### DATASET EXCERPT ###

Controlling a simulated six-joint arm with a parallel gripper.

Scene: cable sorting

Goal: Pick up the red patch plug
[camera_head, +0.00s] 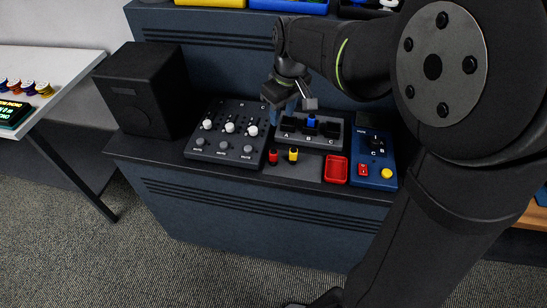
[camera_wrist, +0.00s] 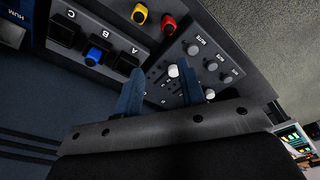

###

WORK REQUIRED
Reproduce the whole listing above word for word, but not its pictures.

FULL SOLUTION
Controlling a simulated six-joint arm with a parallel gripper.

Scene: cable sorting

Goal: Pick up the red patch plug
[camera_head, +0.00s] 
[camera_wrist, +0.00s] 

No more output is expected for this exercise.